# Problem description
Every line containing the word "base" needs to be found and copied.

(Data from robot episodes)

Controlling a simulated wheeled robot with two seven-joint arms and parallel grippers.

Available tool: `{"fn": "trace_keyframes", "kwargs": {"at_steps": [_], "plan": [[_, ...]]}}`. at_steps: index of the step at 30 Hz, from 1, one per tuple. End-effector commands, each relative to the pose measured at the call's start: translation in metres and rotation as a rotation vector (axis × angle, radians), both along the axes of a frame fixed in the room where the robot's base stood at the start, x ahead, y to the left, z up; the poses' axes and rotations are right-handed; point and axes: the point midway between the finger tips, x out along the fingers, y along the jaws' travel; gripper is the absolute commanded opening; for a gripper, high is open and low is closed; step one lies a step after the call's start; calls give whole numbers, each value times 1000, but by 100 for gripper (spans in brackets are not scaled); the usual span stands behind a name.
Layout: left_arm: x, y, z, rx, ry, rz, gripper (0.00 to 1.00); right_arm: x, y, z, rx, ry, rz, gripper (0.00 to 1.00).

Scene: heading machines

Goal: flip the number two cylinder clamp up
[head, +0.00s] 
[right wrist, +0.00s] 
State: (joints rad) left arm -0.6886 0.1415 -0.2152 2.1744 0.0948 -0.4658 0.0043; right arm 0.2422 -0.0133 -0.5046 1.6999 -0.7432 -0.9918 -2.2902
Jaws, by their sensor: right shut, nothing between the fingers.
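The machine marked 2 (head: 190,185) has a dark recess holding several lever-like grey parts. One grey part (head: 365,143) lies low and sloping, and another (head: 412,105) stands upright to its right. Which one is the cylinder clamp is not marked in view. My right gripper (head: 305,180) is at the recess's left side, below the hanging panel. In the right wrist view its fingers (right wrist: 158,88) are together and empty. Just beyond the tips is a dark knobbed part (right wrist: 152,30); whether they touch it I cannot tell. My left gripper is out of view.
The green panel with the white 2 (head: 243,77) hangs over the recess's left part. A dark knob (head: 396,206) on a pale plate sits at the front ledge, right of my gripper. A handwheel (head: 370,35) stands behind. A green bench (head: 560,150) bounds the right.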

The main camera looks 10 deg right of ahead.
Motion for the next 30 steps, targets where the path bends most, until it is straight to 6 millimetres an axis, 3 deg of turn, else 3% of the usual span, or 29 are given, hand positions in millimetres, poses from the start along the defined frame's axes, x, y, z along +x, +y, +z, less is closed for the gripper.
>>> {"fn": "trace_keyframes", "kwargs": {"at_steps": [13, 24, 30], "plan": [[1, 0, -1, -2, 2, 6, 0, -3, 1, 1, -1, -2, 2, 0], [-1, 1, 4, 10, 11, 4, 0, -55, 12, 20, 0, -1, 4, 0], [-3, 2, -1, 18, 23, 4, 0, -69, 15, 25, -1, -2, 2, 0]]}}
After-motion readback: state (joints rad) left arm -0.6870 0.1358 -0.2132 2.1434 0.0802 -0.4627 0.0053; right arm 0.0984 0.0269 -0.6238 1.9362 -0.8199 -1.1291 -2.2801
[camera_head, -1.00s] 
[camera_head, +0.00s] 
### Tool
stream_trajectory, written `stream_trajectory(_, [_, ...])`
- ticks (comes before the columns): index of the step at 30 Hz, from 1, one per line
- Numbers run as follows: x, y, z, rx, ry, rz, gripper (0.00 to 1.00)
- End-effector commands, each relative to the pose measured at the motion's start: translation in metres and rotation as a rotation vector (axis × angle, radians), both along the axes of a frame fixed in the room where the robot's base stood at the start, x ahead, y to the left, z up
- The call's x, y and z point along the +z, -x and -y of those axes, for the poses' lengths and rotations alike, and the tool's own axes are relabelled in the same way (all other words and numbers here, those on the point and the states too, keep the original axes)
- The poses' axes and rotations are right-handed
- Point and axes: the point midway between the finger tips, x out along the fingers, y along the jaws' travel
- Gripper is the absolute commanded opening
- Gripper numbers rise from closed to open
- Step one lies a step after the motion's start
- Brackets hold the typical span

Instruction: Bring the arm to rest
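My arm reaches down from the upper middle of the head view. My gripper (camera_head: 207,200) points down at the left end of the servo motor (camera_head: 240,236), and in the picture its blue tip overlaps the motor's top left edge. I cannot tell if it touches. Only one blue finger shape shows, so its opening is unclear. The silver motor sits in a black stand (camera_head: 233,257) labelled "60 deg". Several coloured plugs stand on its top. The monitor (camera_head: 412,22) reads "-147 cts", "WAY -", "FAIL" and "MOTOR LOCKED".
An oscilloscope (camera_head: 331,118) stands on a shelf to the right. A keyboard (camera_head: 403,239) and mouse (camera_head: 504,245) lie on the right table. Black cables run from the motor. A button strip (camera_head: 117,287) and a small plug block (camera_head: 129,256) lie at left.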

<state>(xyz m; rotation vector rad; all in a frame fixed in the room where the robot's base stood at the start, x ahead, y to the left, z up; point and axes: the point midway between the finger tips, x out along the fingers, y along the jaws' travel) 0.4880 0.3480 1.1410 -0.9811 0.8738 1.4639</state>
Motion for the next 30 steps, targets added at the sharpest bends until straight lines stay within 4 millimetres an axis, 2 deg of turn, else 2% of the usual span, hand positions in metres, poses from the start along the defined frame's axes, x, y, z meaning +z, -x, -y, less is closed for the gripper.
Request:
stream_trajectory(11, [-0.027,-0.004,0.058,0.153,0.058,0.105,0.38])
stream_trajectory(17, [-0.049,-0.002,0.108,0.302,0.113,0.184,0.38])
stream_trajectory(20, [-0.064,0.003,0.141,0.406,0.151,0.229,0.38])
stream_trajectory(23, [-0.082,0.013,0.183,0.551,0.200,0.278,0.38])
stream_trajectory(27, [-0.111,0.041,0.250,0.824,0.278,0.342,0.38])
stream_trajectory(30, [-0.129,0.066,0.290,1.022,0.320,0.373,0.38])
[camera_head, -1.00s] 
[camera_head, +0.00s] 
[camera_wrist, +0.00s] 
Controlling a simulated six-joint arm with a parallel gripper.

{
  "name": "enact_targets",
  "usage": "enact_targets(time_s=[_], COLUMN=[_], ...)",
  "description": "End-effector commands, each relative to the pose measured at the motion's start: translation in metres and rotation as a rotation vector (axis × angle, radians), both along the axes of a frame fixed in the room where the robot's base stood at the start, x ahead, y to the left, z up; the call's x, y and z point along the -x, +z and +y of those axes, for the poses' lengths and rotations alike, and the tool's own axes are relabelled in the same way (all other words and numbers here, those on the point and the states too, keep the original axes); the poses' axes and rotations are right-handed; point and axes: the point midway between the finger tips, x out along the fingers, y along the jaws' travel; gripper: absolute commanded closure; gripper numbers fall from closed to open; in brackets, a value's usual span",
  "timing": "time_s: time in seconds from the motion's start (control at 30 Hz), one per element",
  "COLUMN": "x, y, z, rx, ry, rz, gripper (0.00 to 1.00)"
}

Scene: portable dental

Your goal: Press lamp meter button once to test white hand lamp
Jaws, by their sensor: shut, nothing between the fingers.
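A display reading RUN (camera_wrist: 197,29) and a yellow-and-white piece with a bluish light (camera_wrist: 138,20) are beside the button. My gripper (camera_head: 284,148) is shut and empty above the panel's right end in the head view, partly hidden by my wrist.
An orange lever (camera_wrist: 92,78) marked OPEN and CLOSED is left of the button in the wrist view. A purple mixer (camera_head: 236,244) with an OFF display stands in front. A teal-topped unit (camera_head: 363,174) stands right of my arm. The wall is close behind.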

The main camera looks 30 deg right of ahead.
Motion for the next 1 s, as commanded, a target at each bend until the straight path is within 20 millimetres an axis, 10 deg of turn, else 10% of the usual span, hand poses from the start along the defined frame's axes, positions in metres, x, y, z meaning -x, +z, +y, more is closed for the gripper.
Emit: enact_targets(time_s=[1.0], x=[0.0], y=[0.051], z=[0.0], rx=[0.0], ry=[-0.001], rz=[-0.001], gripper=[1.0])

# Response to the exercise
Available tool: `{"fn": "trace_keyframes", "kwargs": {"at_steps": [_], "plan": [[_, ...]]}}`. at_steps: index of the step at 30 Hz, from 1, one per tuple. End-effector commands, each relative to the pose measured at the call's start: translation in metres and rotation as a rotation vector (axis × angle, radians), both along the axes of a frame fixed in the room where the robot's base stood at the start, x ahead, y to the left, z up; the poses' axes and rotations are right-handed; point and axes: the point midway between the finger tips, x out along the fingers, y along the jaws' travel; gripper is the absolute commanded opening; for a gripper, high is open and low is closed; step one lies a step after the call's start; calls give whole numbers, each value times 1000, but by 100 for gripper (spans in brackets are not scaled); the usual span stands behind a name.
- End-effector commands, each relative to the pose measured at the motion's start: translation in metres and rotation as a rotation vector (axis × angle, radians), both along the axes of a frame fixed in the room where the robot's base stood at the start, x ahead, y to the left, z up
<state>(xyz m; rotation vector rad; all in a frame fixed in the room where the robot's base stood at the start, x ahead, y to the left, z up; point and axes: the point midway between the finger tips, x out along the fingers, y along the jaws' travel) 0.4880 0.3480 1.1410 -0.9811 0.8738 1.4639</state>
  "description": "End-effector commands, each relative to the pose measured at the motion's start: translation in metres and rotation as a rotation vector (axis × angle, radians), both along the axes of a frame fixed in the room where the robot's base stood at the start, x ahead, y to the left, z up; the call's x, y and z point along the -x, +z and +y of those axes, for the poses' lengths and rotations alike, and the tool's own axes are relabelled in the same way (all other words and numbers here, those on the point and the states too, keep the original axes); the poses' axes and rotations are right-handed; point and axes: the point midway between the finger tips, x out along the fingers, y along the jaws' travel; gripper: absolute commanded closure; gripper numbers fall from closed to open; in brackets, a value's usual span",

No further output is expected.